At the helm of the team organizing NOW is former Worksound director and local educator Modou Dieng— working alongside Matty Byloos, Jane Kate Wood, Nina Reynolds, Rebecca Steele, and Jason DoizÉ— and if Friday night was evidence of what's to come, the team has a curatorial eye worth getting excited about: the evening featured paintings by Portland's Jason Traeger and video by San Francisco's Anne Colvin, readings by local poets Barry Sanders and Matthew Dickman, contemporary dance from San Francisco's Renee Rhodes, and live music by local ambient-noise gurus, Golden Retriever.

Though, as strong as Friday's lineup was, the point of NOW isn't so much to feature regional talent as it is to, in the words of NOW "committee collective" member Jane Kate Wood, "bring the rich culture of the Pacific Northwest in conversation with the international creative and intellectual community."

While local art events like PICA's Time-Based Art festival and Disjecta's Portland Biennial have broken ground in this area— TBA collects local and international artists under a single, curatorial banner, and the Portland Biennial highlights local art in a format worthy of outside attention— neither focus primarily on bringing the international art community to Portland. Which is to say, there's room to grow in terms of how Portland interfaces with the larger art world, and NOW is designed to do just that.

But what are NOW's organizers doing to make The City That Could's international art dreams come true?

The quick answer: more fundraisers, public awareness campaigns, and rigorous planning.
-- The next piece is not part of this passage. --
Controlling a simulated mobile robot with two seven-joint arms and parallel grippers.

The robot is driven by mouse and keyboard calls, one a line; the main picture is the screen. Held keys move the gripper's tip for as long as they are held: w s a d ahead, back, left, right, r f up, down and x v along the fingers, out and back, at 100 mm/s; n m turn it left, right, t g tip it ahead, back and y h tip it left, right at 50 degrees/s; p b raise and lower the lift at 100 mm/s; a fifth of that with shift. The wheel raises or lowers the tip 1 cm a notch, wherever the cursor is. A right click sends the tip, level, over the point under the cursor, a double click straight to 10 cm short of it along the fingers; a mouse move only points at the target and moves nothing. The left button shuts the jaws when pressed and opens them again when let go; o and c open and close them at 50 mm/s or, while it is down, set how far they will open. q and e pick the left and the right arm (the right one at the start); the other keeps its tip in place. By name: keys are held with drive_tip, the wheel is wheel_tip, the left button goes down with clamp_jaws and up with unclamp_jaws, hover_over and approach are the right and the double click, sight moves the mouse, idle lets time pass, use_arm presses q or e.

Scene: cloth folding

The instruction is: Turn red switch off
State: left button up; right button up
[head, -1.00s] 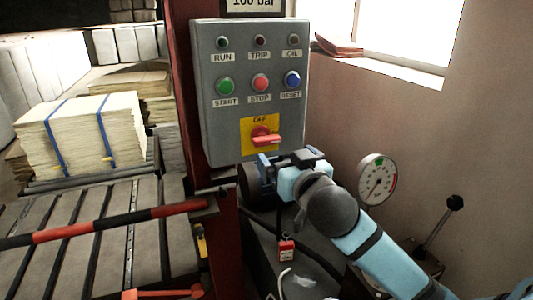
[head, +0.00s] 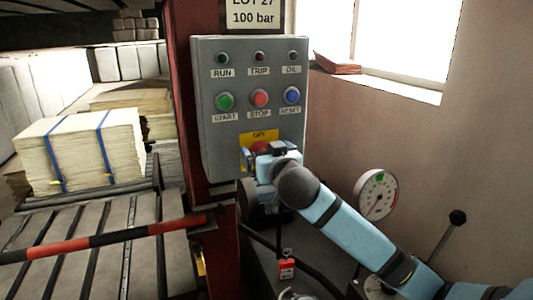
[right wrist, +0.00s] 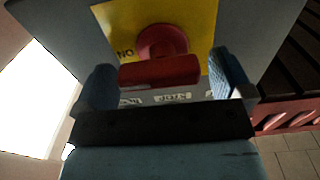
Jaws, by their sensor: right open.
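The red switch (right wrist: 160,62) is a rotary knob with a bar handle on a yellow plate (right wrist: 112,22). In the right wrist view the handle lies crosswise between the fingers. In the head view the yellow plate (head: 262,137) sits low on the grey control box (head: 213,150), and my right gripper hides most of the switch. My right gripper (right wrist: 165,85) is open, its two fingers on either side of the handle; I cannot tell whether either touches it. It also shows in the head view (head: 258,160). My left gripper is not in view.
The box carries lamps and the start (head: 225,101), stop (head: 260,98) and reset (head: 291,95) buttons above the switch. A gauge (head: 376,194) and a lever (head: 446,236) stand at right. A red-black bar (head: 100,238) crosses at left. A red padlock (head: 287,266) hangs below.

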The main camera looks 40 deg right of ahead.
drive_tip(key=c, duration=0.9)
In an email, Wood outlines NOW's plans for 2013: "public salons will occur every eight weeks and combine performance, exhibitions, and literary readings by artists from around the country." The goal of these salons, says Wood, is to "initiate a fundraising and public awareness campaign that will ultimately feed in to a curatorial symposium dedicated to new exhibition practices that will be held over a few days in Portland during September/October 2013."

Wood says the aforementioned September-October symposium "will bring international curators and critics to Portland for a series of engagements around the idea of building a Triennale, and the philosophical and theoretical considerations of this type of platform."

The emphasis on making plans in the company of the very community NOW hopes to bring to town bodes well for the future of the event, but only time will tell if a big, fancy international triennial is in the cards for Portland.

For now, we'll keep you posted as things develop.